-------- Supplied information --------

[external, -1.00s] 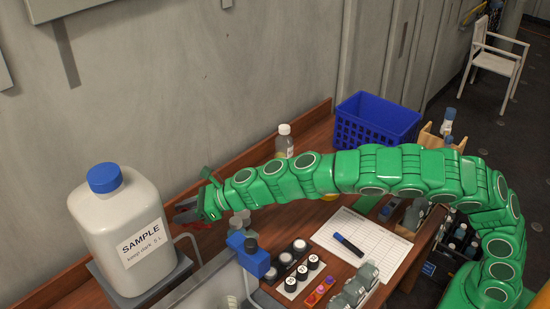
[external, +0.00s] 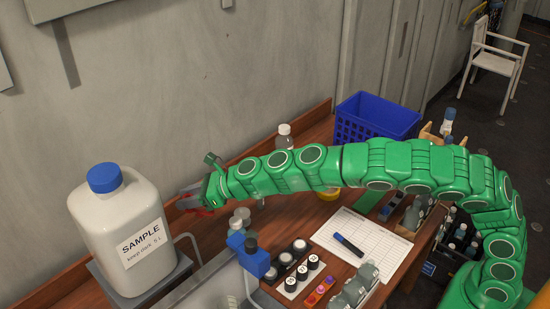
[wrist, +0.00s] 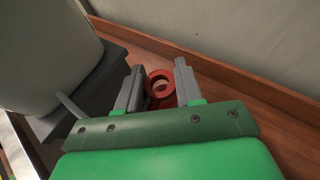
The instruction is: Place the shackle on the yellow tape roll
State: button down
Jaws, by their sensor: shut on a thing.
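The red shackle (wrist: 160,83) sits between the two grey fingers of my gripper (wrist: 157,88) in the wrist view, its round loop showing. My gripper (external: 186,198) is shut on it. In the external view, the shackle (external: 188,204) shows as a small red patch at the fingers, just right of the big sample bottle. The yellow tape roll (external: 328,194) lies on the table to the right, below the middle of my green arm, which hides part of it. It does not show in the wrist view.
The white sample bottle (external: 120,235) stands on a grey stand close to my gripper. A clear bottle (external: 284,138) and a blue basket (external: 374,122) stand behind my arm. The wall is close behind.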

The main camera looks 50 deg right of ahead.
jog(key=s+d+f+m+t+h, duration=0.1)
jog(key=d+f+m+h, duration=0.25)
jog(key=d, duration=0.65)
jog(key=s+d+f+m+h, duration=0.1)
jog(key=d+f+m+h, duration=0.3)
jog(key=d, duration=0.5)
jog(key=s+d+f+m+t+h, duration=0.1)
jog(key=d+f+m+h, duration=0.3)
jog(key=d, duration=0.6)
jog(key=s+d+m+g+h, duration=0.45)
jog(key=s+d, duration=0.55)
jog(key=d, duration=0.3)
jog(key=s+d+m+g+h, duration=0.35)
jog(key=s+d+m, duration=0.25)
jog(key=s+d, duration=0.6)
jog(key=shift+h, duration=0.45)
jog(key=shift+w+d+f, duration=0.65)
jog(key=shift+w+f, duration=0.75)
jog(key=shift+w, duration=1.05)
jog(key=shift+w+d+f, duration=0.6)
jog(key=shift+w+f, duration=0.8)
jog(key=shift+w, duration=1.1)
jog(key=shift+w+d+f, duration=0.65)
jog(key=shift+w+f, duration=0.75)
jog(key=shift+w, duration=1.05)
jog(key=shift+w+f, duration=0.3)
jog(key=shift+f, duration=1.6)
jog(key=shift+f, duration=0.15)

--------

- [Request]: Omit every picture, then repeat the remaining data exactly as it appears above.

- [Exercise answer]:
[external, -1.00s] 
[external, +0.00s] 
[wrist, +0.00s] 
The instruction is: Place the shackle on the yellow tape roll
State: button down
Jaws, by their sensor: shut on a thing.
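The red shackle (wrist: 160,83) sits between the two grey fingers of my gripper (wrist: 157,88) in the wrist view, its round loop showing. My gripper (external: 186,198) is shut on it. In the external view, the shackle (external: 188,204) shows as a small red patch at the fingers, just right of the big sample bottle. The yellow tape roll (external: 328,194) lies on the table to the right, below the middle of my green arm, which hides part of it. It does not show in the wrist view.
The white sample bottle (external: 120,235) stands on a grey stand close to my gripper. A clear bottle (external: 284,138) and a blue basket (external: 374,122) stand behind my arm. The wall is close behind.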

The main camera looks 50 deg right of ahead.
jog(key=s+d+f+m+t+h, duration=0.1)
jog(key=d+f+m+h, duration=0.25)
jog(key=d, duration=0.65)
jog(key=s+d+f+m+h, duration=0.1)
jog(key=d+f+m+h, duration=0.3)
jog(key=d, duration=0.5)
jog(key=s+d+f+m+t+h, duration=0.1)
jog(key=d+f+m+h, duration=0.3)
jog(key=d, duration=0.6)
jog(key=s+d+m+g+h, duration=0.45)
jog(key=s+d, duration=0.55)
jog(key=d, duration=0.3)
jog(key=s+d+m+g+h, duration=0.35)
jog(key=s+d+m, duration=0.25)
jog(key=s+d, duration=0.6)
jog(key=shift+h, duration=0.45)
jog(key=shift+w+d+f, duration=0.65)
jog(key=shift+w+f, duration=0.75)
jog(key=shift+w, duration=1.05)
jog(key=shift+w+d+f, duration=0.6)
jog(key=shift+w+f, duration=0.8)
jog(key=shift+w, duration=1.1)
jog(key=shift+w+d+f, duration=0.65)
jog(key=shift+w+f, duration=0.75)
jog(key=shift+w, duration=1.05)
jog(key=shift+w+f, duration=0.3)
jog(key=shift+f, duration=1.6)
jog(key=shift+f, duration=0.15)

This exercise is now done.